My neighbour is a single woman in her thirties, who has lost both her parents in the last year (one to suicide). She is now living in their home. I knew her parents quite well but only know her to say hello to in the street. But I gather from people at one of the funerals that she has had MH issues in the past.
Clearly, she has had a very tough year, and I think must be very lonely, and I also worry she is a drinking a lot : we have been seeing her occasionally in the street, dressed only in nightwear on her way back from the shops with a bag of bottles.
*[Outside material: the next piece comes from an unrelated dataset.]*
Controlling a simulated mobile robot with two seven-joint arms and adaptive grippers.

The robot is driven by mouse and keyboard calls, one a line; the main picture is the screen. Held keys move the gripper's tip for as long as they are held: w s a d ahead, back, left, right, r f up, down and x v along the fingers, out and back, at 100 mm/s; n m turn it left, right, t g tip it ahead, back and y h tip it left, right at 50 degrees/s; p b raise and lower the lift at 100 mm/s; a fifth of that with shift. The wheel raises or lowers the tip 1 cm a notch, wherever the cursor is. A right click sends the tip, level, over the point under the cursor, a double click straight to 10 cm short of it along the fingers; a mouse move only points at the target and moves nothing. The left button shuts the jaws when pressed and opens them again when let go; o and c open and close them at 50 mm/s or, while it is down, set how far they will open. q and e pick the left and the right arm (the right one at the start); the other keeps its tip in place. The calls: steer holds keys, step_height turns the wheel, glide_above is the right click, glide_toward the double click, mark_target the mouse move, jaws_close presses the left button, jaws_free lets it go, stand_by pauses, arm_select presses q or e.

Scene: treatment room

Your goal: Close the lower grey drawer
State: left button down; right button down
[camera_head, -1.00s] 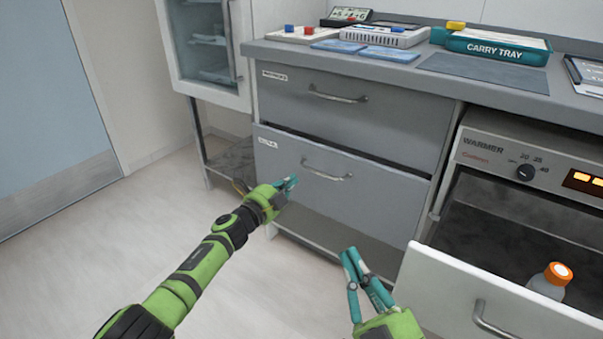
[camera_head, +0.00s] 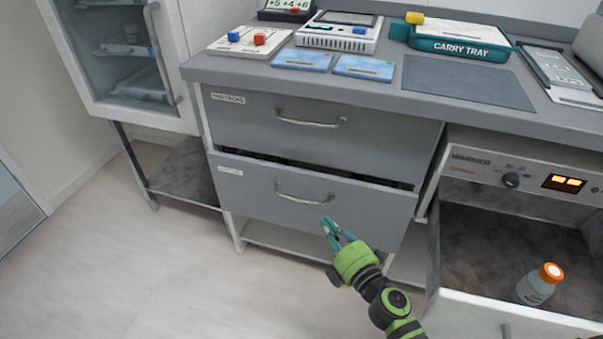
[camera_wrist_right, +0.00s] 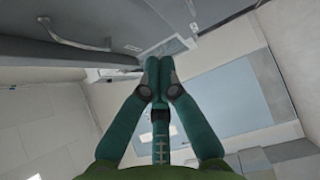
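The lower grey drawer (camera_head: 245,195) has a bar handle (camera_head: 305,199) and a small white label. It stands pulled out a little, with a dark gap along its top edge. My right gripper (camera_head: 331,226) is in front of the drawer's lower part, below and right of the handle. Whether it touches the front I cannot tell. Its teal fingers meet at the tips in the right wrist view (camera_wrist_right: 158,64), with nothing seen between them. The handle is free. My left gripper is out of view.
The upper grey drawer (camera_head: 250,121) is shut. At the right, the warmer's open drawer (camera_head: 470,304) holds an orange-capped bottle (camera_head: 538,285). A glass-door cabinet (camera_head: 165,118) stands at the left. The counter (camera_head: 390,98) bears a carry tray (camera_head: 460,41). The floor at left is clear.

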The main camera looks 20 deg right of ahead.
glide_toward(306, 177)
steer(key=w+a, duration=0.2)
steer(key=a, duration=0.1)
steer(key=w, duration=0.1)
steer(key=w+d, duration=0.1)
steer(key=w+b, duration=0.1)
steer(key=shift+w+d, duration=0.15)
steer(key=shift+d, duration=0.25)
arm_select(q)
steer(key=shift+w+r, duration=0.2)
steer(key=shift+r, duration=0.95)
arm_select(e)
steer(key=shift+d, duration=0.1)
I have been worried about her for a while but beyond stopping and chatting briefly in the street havent actually done anything to help her - and have been feeling guilty about this but not quite sure that I would know what to do.
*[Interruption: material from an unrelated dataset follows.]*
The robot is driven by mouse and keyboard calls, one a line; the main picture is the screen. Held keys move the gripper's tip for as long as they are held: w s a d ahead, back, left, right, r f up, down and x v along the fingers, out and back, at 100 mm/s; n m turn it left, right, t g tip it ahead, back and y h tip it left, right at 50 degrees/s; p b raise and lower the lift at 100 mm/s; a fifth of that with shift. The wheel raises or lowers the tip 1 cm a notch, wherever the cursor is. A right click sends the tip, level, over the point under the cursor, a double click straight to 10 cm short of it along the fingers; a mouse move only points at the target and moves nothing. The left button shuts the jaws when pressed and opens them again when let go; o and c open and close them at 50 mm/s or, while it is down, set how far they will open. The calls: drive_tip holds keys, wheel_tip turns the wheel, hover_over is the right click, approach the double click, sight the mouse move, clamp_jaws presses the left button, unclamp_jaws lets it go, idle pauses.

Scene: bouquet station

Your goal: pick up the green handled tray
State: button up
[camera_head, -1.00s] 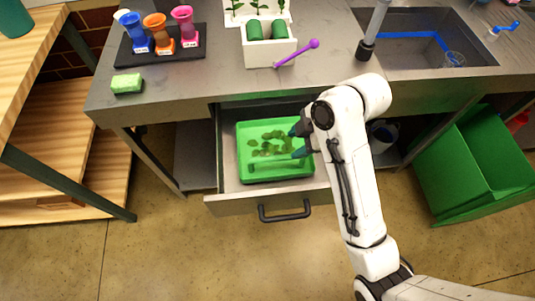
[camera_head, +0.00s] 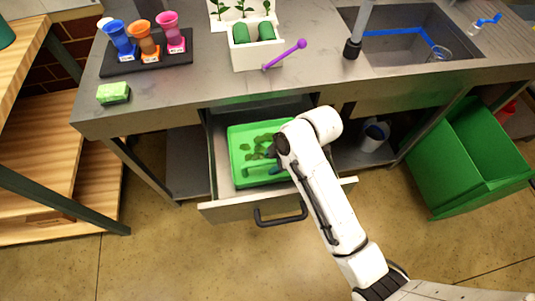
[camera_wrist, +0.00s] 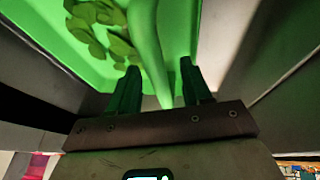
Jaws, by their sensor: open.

Now her behaviour has got really bizarre - I don't want to say too much as don't want to make her identifiable - but she seems to be reliving her late parent's illness and telling us she has all their symptons (I doubt this is true); she has thrown out all 'foreign' things from her house as 'it is bad for British people to use foreign things' and has been sitting half-naked in her downstairs front-room in full view of the street.
It's gone from a situation where I felt I ought to be being neighbourly to help her to one where I realise it's beyond me. I have no idea whether she is seeing a doctor or getting any kind of help, and don't think I can go and knock on her door to ask - nor am I sure that I would believe if she said she was as some of her recent statements on her health are quite unbelievable. I don't know any other of her family or friends so don't know who else to ask. But I am worried for her and about her mental state - she seems to me to be on the verge of a breakdown.
Should I leave well alone and assume she must be getting help or should I speak to someone, and if so, who do I go to? I've no experience of this so don't know where to turn, and am equally worried that maybe she is fine and if I 'shop' her it might cause all sorts of problems for her.
Thanks for any advice : I've not been on this board before - am more of an AIBU lurker - and have never started a thread before, but have been worrying about this poor woman and DH and I just are at a loss about what we should do.